Assume the total charge of the sphere is Z, the radius is R. The electric field outside the sphere is,

\displaystyle \vec{E(r)} = \frac{Ze}{4\pi\epsilon_0 r^2} \vec{r}

Inside the sphere, at radius r, the charge outside formed a shell that the electric field cancelled out. Assume the charge density Ze = \rho \frac{4\pi}{3} r^3 , and dq = Ze r^3/R^3 , thus, the electric field at radius r is,

\displaystyle \vec{E(r)} = \frac{dq}{4\pi \epsilon_0 r^2} \vec{r}= \frac{Ze r}{4 \pi \epsilon_0 R^3} \vec{r}

For the potential, outside is integrate the electric field from infinite to radius r, using,

\displaystyle V(x) - V(y) = \int_{y}^{x} \vec{E(r)} \cdot d\vec{r}

\displaystyle V(r>R) = V(\infty) + \int_{\infty}^{r > R} \frac{Ze}{4\pi\epsilon_0 r^2} dr = \frac{Ze}{4\pi\epsilon_0 r}

\displaystyle V(r<R) = V(R ) +  \int_{R}^{r < R} \frac{Ze r}{4 \pi \epsilon_0 R^3} dr \\ = V(R) + \frac{Ze}{4\pi \epsilon_0 R^3}\frac{R^2 - r^2}{2} \\ = \frac{Ze}{4\pi\epsilon_0 R} \left( \frac{3}{2} -  \frac{r^2}{2R^2}\right)

If I set the term Ze / 4 \pi \epsilon_0 = 1 , and R = 1.

Screenshot 2020-02-18 at 18.48.47.png


From this calculation, we can imagine a proton moving from the center of nuclei to the outside, it will gain energy of Z^2 e^2 / 8 \pi \epsilon_0 R . Of course, in the meantime, there is a proton moving from outside to the center.


The self energy is the energy to form the uniform charged sphere.

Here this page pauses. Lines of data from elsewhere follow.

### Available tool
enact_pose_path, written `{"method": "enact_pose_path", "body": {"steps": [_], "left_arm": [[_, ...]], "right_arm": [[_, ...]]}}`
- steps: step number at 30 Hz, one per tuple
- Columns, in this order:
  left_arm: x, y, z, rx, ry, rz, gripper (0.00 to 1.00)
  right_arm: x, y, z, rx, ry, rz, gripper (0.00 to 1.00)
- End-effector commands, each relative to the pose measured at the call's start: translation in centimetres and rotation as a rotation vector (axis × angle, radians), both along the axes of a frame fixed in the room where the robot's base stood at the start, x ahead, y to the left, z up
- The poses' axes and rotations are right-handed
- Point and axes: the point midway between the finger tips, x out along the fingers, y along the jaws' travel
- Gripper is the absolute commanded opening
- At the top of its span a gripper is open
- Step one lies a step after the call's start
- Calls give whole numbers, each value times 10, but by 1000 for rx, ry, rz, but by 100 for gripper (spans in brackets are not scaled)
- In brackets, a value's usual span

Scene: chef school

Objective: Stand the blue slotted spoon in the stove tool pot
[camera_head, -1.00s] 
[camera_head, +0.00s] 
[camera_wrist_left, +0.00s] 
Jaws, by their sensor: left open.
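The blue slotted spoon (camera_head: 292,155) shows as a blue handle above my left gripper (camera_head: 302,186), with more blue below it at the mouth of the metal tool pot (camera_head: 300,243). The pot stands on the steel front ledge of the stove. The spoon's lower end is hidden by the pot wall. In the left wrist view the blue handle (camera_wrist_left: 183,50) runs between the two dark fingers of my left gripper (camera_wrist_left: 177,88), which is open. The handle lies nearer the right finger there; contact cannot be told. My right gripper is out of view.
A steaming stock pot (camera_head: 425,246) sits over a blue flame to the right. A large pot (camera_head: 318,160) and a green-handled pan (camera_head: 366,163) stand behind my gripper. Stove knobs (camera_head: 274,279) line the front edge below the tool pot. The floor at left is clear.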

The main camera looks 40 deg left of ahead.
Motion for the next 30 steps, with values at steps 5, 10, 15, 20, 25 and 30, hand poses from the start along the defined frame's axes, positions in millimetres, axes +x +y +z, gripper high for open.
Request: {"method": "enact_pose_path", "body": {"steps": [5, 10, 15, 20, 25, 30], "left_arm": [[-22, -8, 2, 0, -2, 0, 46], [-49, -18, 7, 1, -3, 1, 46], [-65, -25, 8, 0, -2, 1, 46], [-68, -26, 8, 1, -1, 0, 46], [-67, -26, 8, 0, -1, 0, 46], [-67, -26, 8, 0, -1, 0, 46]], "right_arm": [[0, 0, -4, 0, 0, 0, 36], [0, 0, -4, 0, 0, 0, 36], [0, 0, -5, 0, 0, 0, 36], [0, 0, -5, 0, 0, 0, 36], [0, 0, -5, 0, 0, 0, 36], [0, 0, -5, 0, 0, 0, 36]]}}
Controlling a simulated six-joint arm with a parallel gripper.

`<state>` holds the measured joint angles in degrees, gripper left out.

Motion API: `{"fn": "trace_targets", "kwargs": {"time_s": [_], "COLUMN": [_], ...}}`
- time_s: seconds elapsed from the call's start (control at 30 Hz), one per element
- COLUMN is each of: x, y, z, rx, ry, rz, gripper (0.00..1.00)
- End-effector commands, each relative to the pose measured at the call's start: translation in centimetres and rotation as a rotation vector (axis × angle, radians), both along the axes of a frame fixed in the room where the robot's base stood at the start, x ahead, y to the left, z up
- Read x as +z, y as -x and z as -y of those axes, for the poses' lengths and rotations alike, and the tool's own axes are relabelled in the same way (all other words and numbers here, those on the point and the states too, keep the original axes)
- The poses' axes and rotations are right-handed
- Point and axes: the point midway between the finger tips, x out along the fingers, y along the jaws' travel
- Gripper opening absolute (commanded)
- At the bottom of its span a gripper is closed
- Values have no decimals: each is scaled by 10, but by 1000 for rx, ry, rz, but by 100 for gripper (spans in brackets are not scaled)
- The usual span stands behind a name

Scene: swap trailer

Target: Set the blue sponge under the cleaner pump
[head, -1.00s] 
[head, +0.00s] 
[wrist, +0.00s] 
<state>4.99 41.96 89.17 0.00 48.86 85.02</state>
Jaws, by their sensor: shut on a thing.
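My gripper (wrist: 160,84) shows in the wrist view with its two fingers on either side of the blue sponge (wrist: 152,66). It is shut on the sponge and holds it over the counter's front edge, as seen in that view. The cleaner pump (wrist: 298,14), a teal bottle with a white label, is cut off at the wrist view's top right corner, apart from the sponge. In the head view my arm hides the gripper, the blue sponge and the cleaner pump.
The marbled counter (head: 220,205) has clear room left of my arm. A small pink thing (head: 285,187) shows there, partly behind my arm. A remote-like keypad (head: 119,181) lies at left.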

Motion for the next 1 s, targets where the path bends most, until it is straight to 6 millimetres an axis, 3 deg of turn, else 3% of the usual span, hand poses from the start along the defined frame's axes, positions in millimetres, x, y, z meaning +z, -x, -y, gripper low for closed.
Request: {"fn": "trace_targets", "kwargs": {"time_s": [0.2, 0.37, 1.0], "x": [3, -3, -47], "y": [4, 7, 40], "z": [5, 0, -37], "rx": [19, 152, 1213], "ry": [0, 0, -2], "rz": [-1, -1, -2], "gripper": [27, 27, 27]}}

We can imagine the sphere started from nothing, an a tiny bit of charge at the center, and a shell of tiny charge formed on outside, so on, and so on. The electric energy is

\displaystyle W = \int V(r) dq

Because the extra charge is always from from outside, the potential is

\displaystyle V(r ) =  \frac{Ze r^3/R^3}{4\pi\epsilon_0 r} = \frac{Ze}{4\pi\epsilon_0 R^3} r^2

dq = \rho 4\pi r^2 dr

\displaystyle W = \int_0^R \frac{Ze}{4\pi\epsilon_0 R^3} r^2 \rho 4\pi r^2 dr = \frac{Ze\rho}{\epsilon_0 R^3}\int_0^R r^4 dr \\ = \frac{Ze \rho}{\epsilon_0 R^3} \frac{R^5}{5} = \frac{Ze 3 \rho}{4\pi\epsilon_0 R} \frac{4\pi}{3}\frac{R^3}{5} = \frac{3}{5} \frac{Z^2 e^2}{\epsilon_0 R}

In the last step, we used Z e = \rho \frac{4\pi}{3} R^3.